De noite os caras da rádio exibem um filme na praça pública da comunidade. Ontem exibiram documentários sobre San Salvador Atenco (cidade próxima do DF México, onde um movimento camponês pró-zapatista resistiu contra a construção de um novo aeroporto e foi brutalmente reprimido por cerca de 3000 policiais, agentes P2, paramilitares do PRI, etc., com cobertura escrota [reles, grosseira] da TV AZTECA e da TELEVISA – respectivamente propriedades do segundo e do primeiro mais ricos do México).

Também passaram um filme sobre o movimento zapatista, da época do levante, coisa de revirar o estômago.

A gente jovem do OPEZ sonha com os EUA, os mais velhos já estão aqui de novo, porque ou já trabalharam como coyotes (facilitadores da migração para os EUA) na fronteira do Rio Negro ou porque já foram deportados pelos putos [pela bófia] da LA Migra estadunidense. Essa é a dura realidade mexicana, tão longe de Deus e tão perto dos EUA. Os camponeses da OPEZ habitam um ejido [propriedade agrária de uso comunal] autogestionado em Herradura, a duas horas de carro de Tuxtla, cujas casas foram construídas pelos próprios membros do movimento (OPEZ) e bancadas [pagas] com dinheiro do Estado…

Adeus. Hasta luego cabrones y chicas!

Encerramento da Rádio Proletária em Chiapas é inconstitucional
Comunicado oficial da Rádio Proletária de Chiapas

Enquanto em outros países é legal e legítima a utilização de rádios comunitárias por crianças, jovens, adultos e idosos, em nosso país se reprime e se prende todos aqueles que utilizam o espectro rádio-elétrico, sabendo que este é um bem comum e um direito de todos. O ar de quem trabalha.

Cada dia que passa fica mais evidente a forma ilegal como atuou o governo de Juan Sabines no estado de Chiapas, ao desmantelar a rádio comunitária da cidade de Tuxtla Gutierrez. A Procuradoria de Justiça do estado realizou uma ação que não lhe compete e que representa um delito muito grave, já que implica um abuso de poder, ou seja, a Procuradoria do estado exerceu uma ação que só compete ao poder federal.

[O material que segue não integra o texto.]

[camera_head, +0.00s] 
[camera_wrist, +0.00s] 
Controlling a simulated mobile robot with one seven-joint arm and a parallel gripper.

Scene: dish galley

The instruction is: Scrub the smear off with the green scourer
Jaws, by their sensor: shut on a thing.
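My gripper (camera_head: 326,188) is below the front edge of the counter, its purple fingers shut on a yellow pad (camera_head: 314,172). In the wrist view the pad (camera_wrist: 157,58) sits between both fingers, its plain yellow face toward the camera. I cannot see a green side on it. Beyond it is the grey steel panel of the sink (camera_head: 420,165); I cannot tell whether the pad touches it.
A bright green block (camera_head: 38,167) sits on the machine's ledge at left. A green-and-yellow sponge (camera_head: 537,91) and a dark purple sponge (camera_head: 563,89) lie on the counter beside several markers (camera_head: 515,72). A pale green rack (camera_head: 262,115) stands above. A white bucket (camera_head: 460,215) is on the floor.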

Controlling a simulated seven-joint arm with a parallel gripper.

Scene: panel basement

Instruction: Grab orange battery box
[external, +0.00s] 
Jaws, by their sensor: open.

O mau governo do estado comete um grave delito ao atuar dessa forma e inculpar a Rádio Proletária de roubo de fluido rádio-elétrico, acusação totalmente carente de fundamentos legais.

Desta forma vemos como mais uma vez no estado de Chiapas o governo manipula o sistema judiciário, querendo aplicar uma sanção penal à rádio comunitária. Ora, isto é aberrante se considerarmos que no México esse é o mesmo estado que tem se negado a legislar a favor das rádios comunitárias, querendo impor a elas os mesmos critérios das rádios comerciais, que por sua vez se beneficiam economicamente com a utilização e exploração do espectro rádio-elétrico, concentrado nas mãos de um pequeno grupo de beneficiários como Televisa e Tv Azteca (em nível nacional) e Rádio Núcleo (em Chiapas).

Diante de todas estas violações da lei por parte do mau governo do estado, as mídias livres e a sociedade civil se perguntam o que dirá o Poder Judicial da Federação e seu tão mencionado Estado de direito, ao ver como em Chiapas se inventam delitos para criminalizar e reprimir o protesto social.

Nas palavras dos companheiros advogados que conduzem a defesa da Rádio Proletária, os delitos cometidos pelo estado de Chiapas são extremamente graves no que diz respeito à violação das competências de âmbito federal, e também afirmam que em alguns casos anteriores a Suprema Corte de Justiça do país sancionou de maneira contundente tais delitos.

Protestar é um direito, reprimir um delito!
Somos rebeldia, somos povo organizado!